Эти годы высокой интеллектуальной продуктивности также оказались богаты на дружеские и социальные связи, особенно в литературной сфере. Можно отметить множество кругов общения, которые не смешиваются друг с другом и дают место самым разным практикам. Прежде всего это круг, связанный с издательской средой и редакционными комитетами, в которые Барт входит или к которым близок. В Seuil, помимо знакомства с Жаном Кейролем, происходит вторая судьбоносная встреча – с Франсуа Валем, который, перейдя в издательство на улице Жакоб в 1957 году, отвечает за литературу (в особенности итальянскую), прежде чем заняться социальными науками в середине 1960-х годов. Он на десять лет моложе Барта, и у него совершенно иная биография. Будучи подростком во время войны, он сумел избежать нацистских преследований (тогда как его отец погиб в Аушвице в 1943 году) и вступил в Сопротивление. После войны он изучает философию, особенно интересуется психоанализом и в период 1954–1960 годов проходит анализ у Лакана, с которым они стали друзьями. Барт и Валь быстро сближаются и останутся близки на всю жизнь. Их индивидуальности хорошо сочетаются друг с другом, они оба склонны к рефлексии и в то же время отважны. Франсуа Валь не скрывает своей гомосексуальности и открыто живет с Северо Сардуем, кубинским писателем, с 1961 года находящимся во Франции в изгнании. Это тоже способствует легким, доверительным отношениям, они охотно посвящают друг друга в свою жизнь.

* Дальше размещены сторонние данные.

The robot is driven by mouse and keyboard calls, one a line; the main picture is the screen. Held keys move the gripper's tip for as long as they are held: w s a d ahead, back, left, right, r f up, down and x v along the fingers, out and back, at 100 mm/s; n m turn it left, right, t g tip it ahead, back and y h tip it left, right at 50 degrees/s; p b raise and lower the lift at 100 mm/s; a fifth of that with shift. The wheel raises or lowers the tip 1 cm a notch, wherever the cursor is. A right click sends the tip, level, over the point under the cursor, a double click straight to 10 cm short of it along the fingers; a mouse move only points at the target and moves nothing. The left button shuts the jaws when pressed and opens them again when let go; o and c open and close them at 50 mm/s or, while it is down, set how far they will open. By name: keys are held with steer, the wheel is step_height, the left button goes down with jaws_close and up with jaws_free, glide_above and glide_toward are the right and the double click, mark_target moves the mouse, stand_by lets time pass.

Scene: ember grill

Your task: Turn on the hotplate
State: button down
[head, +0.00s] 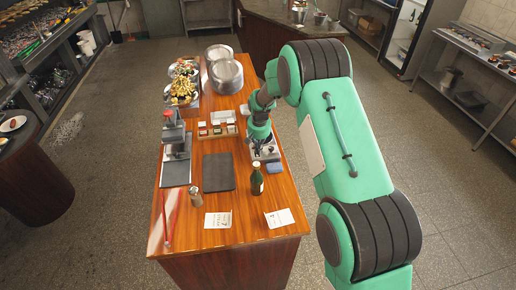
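A small grey appliance (274,155), which looks like the hotplate, sits at the right edge of the wooden counter. My green arm reaches over the counter from the right. My gripper (262,144) points down at the top of this appliance. It is dark and small in the head view and covers part of the appliance. I cannot tell whether it touches the appliance or whether its fingers are open or shut. The appliance's knob or switch cannot be made out, and no on or off light is visible.
On the counter (225,240) are a dark flat board (218,173), a green bottle (257,183), a shaker (195,197), a grey press-like device (176,143), small condiment containers (217,129) and stacked plates (226,77). A blue sponge-like block (274,168) lies beside the appliance.

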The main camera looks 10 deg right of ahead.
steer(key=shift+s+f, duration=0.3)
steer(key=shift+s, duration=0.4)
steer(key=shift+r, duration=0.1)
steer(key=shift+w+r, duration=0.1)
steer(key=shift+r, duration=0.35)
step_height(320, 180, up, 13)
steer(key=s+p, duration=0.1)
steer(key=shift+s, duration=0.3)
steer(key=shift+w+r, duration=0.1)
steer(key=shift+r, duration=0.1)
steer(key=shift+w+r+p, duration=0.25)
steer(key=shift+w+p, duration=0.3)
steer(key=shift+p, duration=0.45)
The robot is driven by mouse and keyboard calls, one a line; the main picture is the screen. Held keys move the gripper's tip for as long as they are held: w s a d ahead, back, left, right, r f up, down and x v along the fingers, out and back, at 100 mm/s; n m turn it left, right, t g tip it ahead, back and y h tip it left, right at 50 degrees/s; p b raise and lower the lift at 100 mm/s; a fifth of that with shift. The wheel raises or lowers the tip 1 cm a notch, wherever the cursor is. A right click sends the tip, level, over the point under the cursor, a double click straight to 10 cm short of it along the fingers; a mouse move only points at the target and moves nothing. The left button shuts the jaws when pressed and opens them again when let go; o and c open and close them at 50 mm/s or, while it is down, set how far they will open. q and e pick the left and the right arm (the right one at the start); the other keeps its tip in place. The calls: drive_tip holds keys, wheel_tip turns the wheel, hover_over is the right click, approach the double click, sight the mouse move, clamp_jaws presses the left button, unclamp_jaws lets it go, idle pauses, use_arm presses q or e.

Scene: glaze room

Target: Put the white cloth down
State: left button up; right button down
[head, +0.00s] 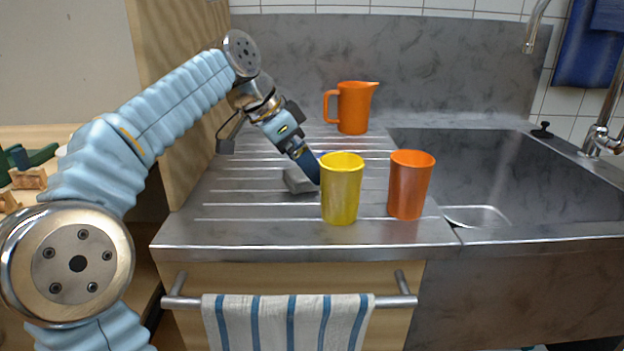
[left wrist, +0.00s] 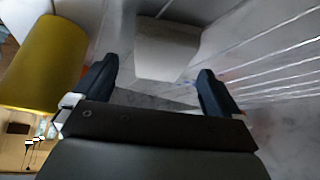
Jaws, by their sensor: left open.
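The white cloth (head: 298,182), a small folded pale grey-white pad, lies on the ribbed steel drainboard (head: 240,228), behind and left of the yellow cup. It also shows in the left wrist view (left wrist: 167,48), just beyond my fingertips and between their lines. My left gripper (head: 308,168) reaches down close above the cloth, its blue fingers partly hidden by the yellow cup. In the left wrist view my left gripper (left wrist: 157,70) is open with its fingers wide apart and nothing held. My right gripper is in neither view.
A yellow cup (head: 341,190) stands close beside my left gripper and shows in the left wrist view (left wrist: 42,62). An orange cup (head: 410,185) stands to its right, an orange jug (head: 354,108) behind. The sink (head: 470,170) is at right. A striped towel (head: 290,322) hangs in front.

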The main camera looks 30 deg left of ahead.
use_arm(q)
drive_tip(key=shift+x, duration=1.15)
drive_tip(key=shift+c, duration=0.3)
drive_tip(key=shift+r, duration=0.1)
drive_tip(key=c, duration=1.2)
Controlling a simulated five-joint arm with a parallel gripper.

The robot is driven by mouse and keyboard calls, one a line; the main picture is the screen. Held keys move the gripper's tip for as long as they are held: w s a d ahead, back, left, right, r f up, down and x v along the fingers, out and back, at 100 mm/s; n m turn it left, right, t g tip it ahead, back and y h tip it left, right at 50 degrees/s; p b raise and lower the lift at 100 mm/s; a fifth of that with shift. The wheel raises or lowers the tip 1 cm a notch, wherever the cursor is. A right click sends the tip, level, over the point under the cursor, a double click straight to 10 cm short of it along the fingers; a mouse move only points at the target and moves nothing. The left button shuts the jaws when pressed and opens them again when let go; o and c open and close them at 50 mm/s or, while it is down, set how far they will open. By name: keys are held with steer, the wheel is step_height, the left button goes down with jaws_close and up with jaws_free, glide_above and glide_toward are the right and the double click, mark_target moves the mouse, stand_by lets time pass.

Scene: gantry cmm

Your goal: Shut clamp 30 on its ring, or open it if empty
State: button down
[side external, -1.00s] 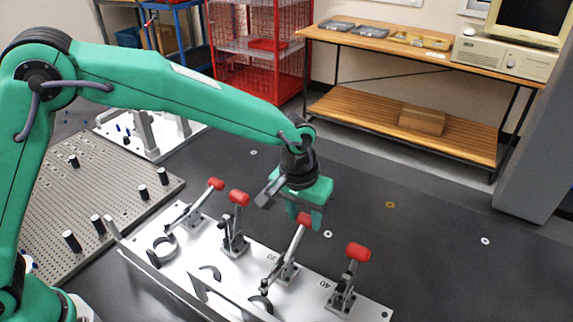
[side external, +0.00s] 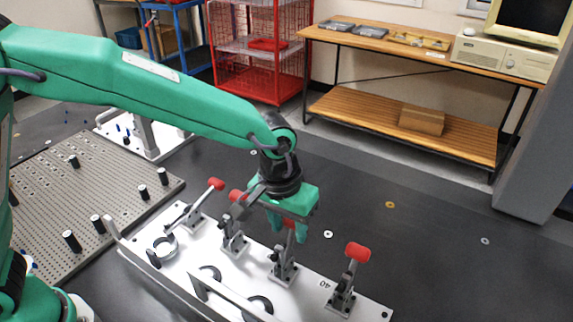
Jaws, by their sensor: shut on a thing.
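Clamp 30 (side external: 283,270) is the third of the row of toggle clamps on the white plate (side external: 370,309), beside the clamp marked 40. Its red handle (side external: 289,224) shows only as a small patch between the fingers. My gripper (side external: 288,233) is shut on this handle from above. The handle's lever stands nearly upright below the fingers. The clamp's dark arm (side external: 274,258) is raised on the left of its base. A dark curved piece (side external: 262,303) lies in front of this clamp, partly behind a rail; I cannot tell whether it is a ring or an empty seat.
Clamp 40 (side external: 346,285) stands close on the right with its red handle up. Two more clamps stand on the left, the nearer one's handle (side external: 237,196) partly behind my wrist. A pegboard (side external: 95,190) with black pegs lies further left.

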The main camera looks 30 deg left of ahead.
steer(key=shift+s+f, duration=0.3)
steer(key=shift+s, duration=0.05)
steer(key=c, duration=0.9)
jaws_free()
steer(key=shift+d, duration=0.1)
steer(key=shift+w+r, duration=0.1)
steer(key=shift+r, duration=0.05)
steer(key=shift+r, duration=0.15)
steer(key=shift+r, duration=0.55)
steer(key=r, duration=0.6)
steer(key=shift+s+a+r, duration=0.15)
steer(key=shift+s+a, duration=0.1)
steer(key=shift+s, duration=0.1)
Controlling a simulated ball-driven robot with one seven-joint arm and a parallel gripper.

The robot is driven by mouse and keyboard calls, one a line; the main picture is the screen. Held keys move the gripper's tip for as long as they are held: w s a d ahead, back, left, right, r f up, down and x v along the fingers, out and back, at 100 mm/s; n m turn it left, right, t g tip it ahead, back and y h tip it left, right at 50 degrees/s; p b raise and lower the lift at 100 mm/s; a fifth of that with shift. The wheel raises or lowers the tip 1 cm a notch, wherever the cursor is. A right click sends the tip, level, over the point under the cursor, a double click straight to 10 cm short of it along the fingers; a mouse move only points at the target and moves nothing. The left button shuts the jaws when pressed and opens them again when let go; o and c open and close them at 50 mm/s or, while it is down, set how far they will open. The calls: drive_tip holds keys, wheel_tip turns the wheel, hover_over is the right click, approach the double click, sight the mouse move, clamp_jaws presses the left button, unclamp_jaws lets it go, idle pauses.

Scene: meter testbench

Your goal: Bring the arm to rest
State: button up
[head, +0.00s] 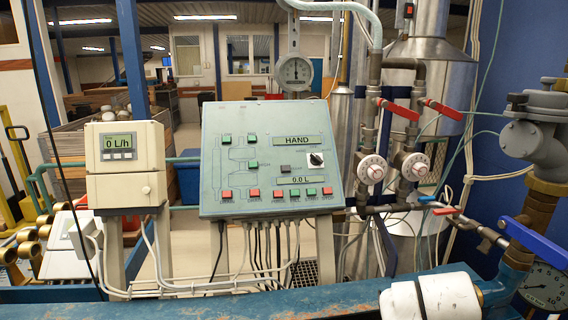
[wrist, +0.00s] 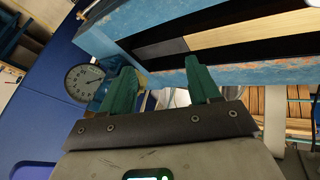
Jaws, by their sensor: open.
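My gripper (wrist: 160,76) shows in the wrist view with its two green fingers spread apart and nothing between them. The fingers point toward the underside of a blue beam (wrist: 237,75) with worn paint. I cannot tell the exact gap between the fingertips and the beam. The gripper does not show in the head view.
The grey-green control panel (head: 240,150) reads HAND and 0.0 L. A meter display (head: 119,142) at left reads 0 L/h. Red-handled valves (head: 393,108) and pipes crowd the right. A round gauge (wrist: 84,82) is left of the fingers. A blue beam (head: 250,308) crosses the front.

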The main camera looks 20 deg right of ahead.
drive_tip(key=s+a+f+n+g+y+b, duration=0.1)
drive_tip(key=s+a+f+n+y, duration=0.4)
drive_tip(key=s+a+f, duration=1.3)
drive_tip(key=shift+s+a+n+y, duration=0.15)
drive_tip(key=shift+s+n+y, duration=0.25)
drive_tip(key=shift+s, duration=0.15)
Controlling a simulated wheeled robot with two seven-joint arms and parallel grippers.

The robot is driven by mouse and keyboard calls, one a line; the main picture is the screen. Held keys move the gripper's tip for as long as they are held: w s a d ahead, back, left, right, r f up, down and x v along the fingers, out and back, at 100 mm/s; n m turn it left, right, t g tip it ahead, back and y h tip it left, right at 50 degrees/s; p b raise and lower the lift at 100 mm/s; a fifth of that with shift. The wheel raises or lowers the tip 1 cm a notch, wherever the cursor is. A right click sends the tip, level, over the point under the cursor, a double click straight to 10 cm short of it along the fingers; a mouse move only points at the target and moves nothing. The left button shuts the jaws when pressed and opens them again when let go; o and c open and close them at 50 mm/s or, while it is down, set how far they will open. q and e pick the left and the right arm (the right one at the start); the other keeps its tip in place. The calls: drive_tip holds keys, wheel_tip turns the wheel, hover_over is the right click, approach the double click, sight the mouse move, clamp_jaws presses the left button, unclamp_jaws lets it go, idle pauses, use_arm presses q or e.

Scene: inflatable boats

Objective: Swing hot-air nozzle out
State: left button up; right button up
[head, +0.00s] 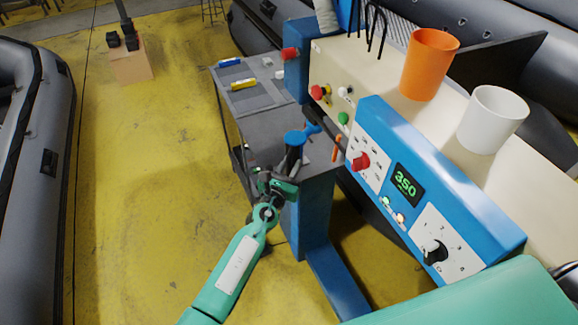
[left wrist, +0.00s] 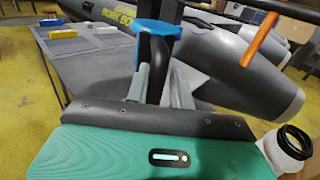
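A blue-capped handle (head: 295,138) with a dark stem stands beside the welding machine's blue control box (head: 440,200); I cannot tell for sure whether it belongs to the hot-air nozzle. My left gripper (head: 277,185) is just below the cap at the stem. In the left wrist view the blue cap (left wrist: 157,30) is above the fingers, and the black stem runs down between the left gripper's fingertips (left wrist: 160,85). The fingers are apart with the stem between them; whether both press on it is unclear. My right gripper is not in view.
A grey cart top (head: 258,98) carries blue and yellow small items. A thin orange lever (left wrist: 258,40) is close at the right. The machine's cream top holds an orange cup (head: 430,65) and a white cup (head: 492,120). Grey boats flank the yellow floor (head: 140,190), which is clear at left.

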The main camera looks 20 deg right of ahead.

Его друзья по журналу Arguments – Морены, Костас Акселос, а также Франко Фортини, друг Эдгара Морена, параллельно основавший журнал Ragionamenti[652], и все тот же Жан Дювиньо. В Critique Барт знакомится с Мишелем Деги, Жаном Пьелем, к которому он регулярно ходит на ужины, Пьером Клоссовски, Поль Тевенен, Клодом Симоном, Жаком Деррида. В рамках проекта Revue internacionale он поддерживает тесные контакты с Бланшо, Масколо, Дюрас. Наконец, в Tel Quel у него завязываются отношения с Жаном Тибодо, Жаном-Пьером Файем, а в особенности с Филиппом Соллерсом, с которым он довольно быстро сближается. Кроме того, есть круг студентов: Жорж Перек посещает его курс в 1964 году, как Абделькебир Хатиби; Барт подружился с Тодоровым, затем с Кристевой, когда те посещали его семинар. Второй круг образуют друзья детства или друзья по санаторию, с которыми он продолжает постоянно встречаться, знает их семьи: Робер Давид, Филипп Ребероль, Жан Жиродон; отношения с ними крепкие, стабильные до самого конца. Есть также друзья за границей, временно работающие там французы, такие как Жан-Пьер Ришар в Лондоне и позднее в Неаполе, Морис Пенге в Токио, Жорж Райар в Барселоне, Жозетт Пакали или Жан-Клод Бонне в Рабате и т. д., или многочисленные иностранные друзья в Марокко и в Италии.